Das klingt zunächst vielleicht einfach, ist es aber nicht. Denn für präzise Ergebnisse sind Korrekturen nötig: für atmosphärische Refraktion, für die Höhe des Beobachters über dem Meeresspiegel, für die Parallaxe (bei Mondmessungen), für Instrumentenfehler. Und eben auch für die Tatsache, dass die Erde rotiert.
Genau diese Abweichung machte Vega 1798 zum Thema seiner Abhandlung.
Vega untersuchte systematisch, wie sich die Erdrotation auf die Schwerefeldrichtung auswirkt. Seine größte berechnete Ablenkung: knapp 6 Bogenminuten. Sechs Bogenminuten sind für einen Laien wahrscheinlich nichts. In der Navigation entspricht das jedoch rund sechs Seemeilen, also mehr als zehn Kilometer. Das ist eine Abweichung, die weit jenseits der Genauigkeit liegt, die man als Navigator mit sorgfältiger Messung erreichen will.
Vegas Pionierleistung
Vegas Sorgfalt beeindruckt. Seine handgerechneten Tabellen erreichen eine Genauigkeit, die auch heute respektabel wäre. Modern ist auch sein Ansatz: systematische Fehleranalyse, tabellarische Darstellung, praktische Anwendbarkeit.

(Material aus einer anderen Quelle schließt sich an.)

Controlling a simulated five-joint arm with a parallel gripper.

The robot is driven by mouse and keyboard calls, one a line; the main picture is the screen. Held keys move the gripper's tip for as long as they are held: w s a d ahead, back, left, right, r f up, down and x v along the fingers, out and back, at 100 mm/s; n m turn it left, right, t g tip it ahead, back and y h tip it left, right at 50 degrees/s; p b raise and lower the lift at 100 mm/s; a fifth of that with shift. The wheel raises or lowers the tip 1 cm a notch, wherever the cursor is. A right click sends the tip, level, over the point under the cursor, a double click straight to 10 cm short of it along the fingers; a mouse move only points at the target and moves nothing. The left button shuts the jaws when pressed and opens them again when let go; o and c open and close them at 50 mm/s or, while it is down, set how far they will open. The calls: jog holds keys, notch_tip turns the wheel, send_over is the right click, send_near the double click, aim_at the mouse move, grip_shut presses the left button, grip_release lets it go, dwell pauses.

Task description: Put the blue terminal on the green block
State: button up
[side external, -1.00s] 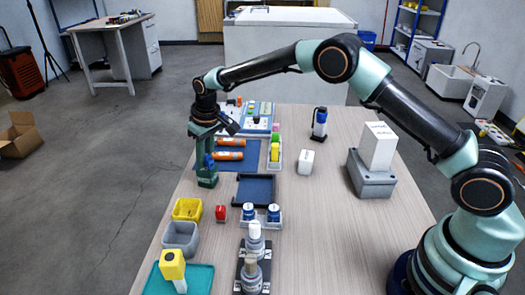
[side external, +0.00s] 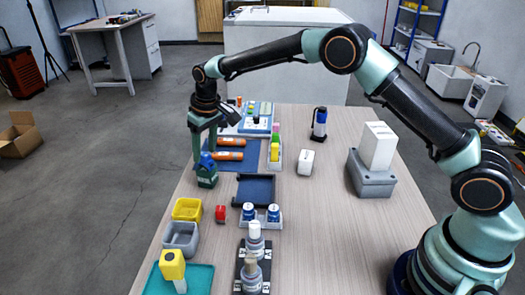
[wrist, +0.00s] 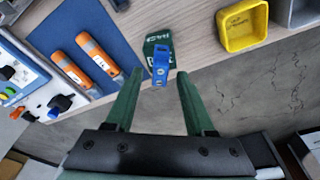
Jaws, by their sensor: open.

Beim Prüfen von Lenardičs Übertragung von Vegas Abhandlung musste ich aufpassen: „Wahre Polhöhe”, „scheinbare Breite” – diese Begriffe haben präzise Bedeutungen. Nicht nur ein falsches Wort, sondern schon eine ungenaue Nuance und der wissenschaftshistorische Wert wäre dahin gewesen.
Aber das Schönste war ein anderes Erlebnis: Ich erkannte in Vegas handgerechneten Tabellen die Vorläufer jener Korrekturtabellen wieder, die ich selbst verwendet hatte. Seine „Verwandlung der wahren Polhöhen in wahre Breiten” behandelte genau das Problem, das in jeder Berechnung zur astronomischen Navigation steckt: Wie bringe ich astronomische Messung und geographische Position zusammen?

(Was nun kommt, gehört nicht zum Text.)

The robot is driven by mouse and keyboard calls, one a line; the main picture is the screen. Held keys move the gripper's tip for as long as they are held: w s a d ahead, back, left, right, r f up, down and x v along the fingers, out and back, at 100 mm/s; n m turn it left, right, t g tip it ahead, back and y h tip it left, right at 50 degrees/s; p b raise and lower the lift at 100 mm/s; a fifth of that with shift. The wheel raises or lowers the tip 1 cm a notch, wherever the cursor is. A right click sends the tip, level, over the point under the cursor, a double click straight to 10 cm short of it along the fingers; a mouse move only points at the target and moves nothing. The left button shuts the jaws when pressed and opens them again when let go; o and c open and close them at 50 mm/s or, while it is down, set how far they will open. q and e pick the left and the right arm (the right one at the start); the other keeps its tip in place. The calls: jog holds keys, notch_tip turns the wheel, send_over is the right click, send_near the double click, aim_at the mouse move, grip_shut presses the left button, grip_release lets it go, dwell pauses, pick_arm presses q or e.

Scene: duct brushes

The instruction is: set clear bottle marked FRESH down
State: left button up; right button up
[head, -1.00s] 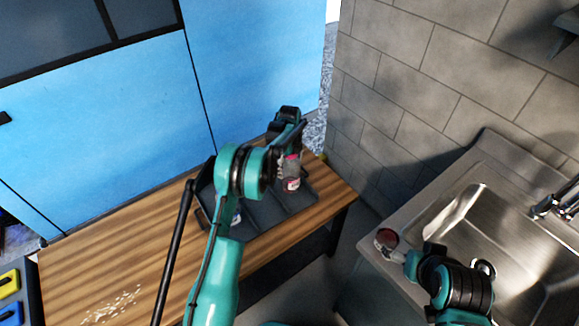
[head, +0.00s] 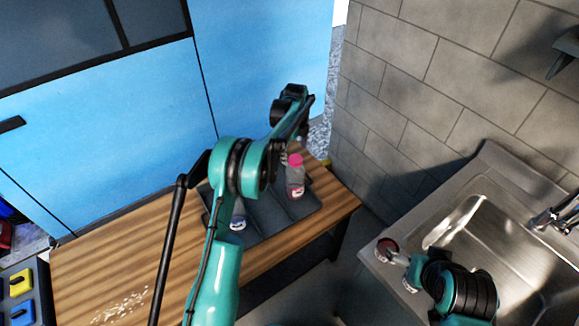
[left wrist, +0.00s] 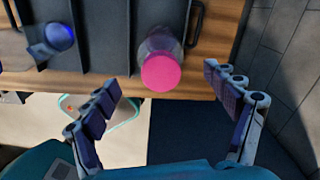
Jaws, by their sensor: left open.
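A clear bottle with a pink cap (head: 295,178) stands upright in the right part of a dark divided tray (head: 268,222); its marking is too small to read. In the left wrist view the pink cap (left wrist: 161,73) faces the camera, between and slightly beyond the fingertips. My left gripper (head: 301,130) is open and empty, just above and behind the bottle in the head view; its spread fingers (left wrist: 163,80) show apart from the bottle in the wrist view. My right gripper (head: 402,259) is small and partly hidden beside a red-topped jar (head: 387,246); its grip is unclear.
A blue-capped container (head: 237,223) sits in the tray's left part, partly behind my left arm. The tray stands on a wooden bench (head: 120,252) with pale crumbs (head: 122,306). A grey block wall (head: 420,85) and a steel sink (head: 480,215) are on the right.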

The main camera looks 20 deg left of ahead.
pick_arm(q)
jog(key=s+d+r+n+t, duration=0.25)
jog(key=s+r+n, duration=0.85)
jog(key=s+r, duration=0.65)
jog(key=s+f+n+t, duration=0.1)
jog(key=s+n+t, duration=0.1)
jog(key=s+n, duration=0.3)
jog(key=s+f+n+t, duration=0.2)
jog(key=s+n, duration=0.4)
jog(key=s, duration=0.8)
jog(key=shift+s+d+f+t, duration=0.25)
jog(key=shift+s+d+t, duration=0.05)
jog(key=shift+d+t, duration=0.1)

Heute ist diese Kunst fast verloren gegangen. Sextanten werden zwar noch an Bord mitgeführt, aber viele Nautiker haben vergessen, wie die Berechnungen funktionieren. Ich fuhr unter einem Kapitän, der dafür sorgte, die Tradition aufrechtzuerhalten. Es artete fast in eine Art Sport aus, bei Seepassagen jeden Tag zwei Positionen mit dem Sextanten zu bestimmen. Einer “schoss” Sterne (bzw. tagsüber die Sonne) in der Steuerbordnock, der andere gleichzeitig in der Backbordnock. Anschließend verglichen wir, wer näher an der GPS-Position lag.

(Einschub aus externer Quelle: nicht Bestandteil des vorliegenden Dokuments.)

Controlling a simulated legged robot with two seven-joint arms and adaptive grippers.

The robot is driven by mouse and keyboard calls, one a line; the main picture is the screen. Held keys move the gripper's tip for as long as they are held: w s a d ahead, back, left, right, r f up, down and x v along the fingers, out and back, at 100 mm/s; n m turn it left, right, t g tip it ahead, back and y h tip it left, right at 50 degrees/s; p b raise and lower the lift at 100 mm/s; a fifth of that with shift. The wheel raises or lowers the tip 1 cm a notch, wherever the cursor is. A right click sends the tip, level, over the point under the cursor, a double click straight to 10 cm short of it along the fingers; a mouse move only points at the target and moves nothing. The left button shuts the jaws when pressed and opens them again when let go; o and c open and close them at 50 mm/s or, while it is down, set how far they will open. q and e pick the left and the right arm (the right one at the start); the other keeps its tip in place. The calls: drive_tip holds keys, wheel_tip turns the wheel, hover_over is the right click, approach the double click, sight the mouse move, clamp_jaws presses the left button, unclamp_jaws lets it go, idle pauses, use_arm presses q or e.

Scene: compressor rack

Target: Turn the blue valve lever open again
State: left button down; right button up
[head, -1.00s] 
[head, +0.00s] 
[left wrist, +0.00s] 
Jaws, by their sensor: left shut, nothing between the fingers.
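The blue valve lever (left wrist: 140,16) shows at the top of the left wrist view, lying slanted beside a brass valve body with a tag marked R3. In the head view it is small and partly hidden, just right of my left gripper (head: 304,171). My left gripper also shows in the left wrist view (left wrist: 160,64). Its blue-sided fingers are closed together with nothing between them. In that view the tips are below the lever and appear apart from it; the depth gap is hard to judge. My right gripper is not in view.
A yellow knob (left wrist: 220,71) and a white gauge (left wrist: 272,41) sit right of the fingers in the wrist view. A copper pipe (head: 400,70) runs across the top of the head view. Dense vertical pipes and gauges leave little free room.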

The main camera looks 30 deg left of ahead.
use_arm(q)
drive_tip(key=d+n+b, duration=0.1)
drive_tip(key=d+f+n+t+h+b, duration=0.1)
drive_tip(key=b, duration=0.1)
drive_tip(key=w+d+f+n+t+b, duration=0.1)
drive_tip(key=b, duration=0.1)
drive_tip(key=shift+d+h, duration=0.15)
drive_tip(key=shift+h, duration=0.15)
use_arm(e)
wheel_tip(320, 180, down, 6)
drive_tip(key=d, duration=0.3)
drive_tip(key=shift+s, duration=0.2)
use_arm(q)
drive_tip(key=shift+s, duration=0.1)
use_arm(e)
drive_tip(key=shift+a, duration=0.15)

Nautischer Sextant. Bild von Marek Ostasz auf pixabay.com
Lektorat ist oft Detektivarbeit: Man spürt Ungenauigkeiten auf, hinterfragt auch scheinbar stimmige Aussagen und sorgt für Verständlichkeit. Bei Vegas Werk kam etwas Ungewöhnliches dazu: die stille Bewunderung für einen Pionier, dessen Arbeit mich über die Jahrhunderte hinweg erreicht hatte.
Mir wird dieses Projekt immer in Erinnerung bleiben. Vegas Berechnungen sind für mich keine tote Theorie – sie hatten mich sicher durch die Weltmeere navigieren lassen.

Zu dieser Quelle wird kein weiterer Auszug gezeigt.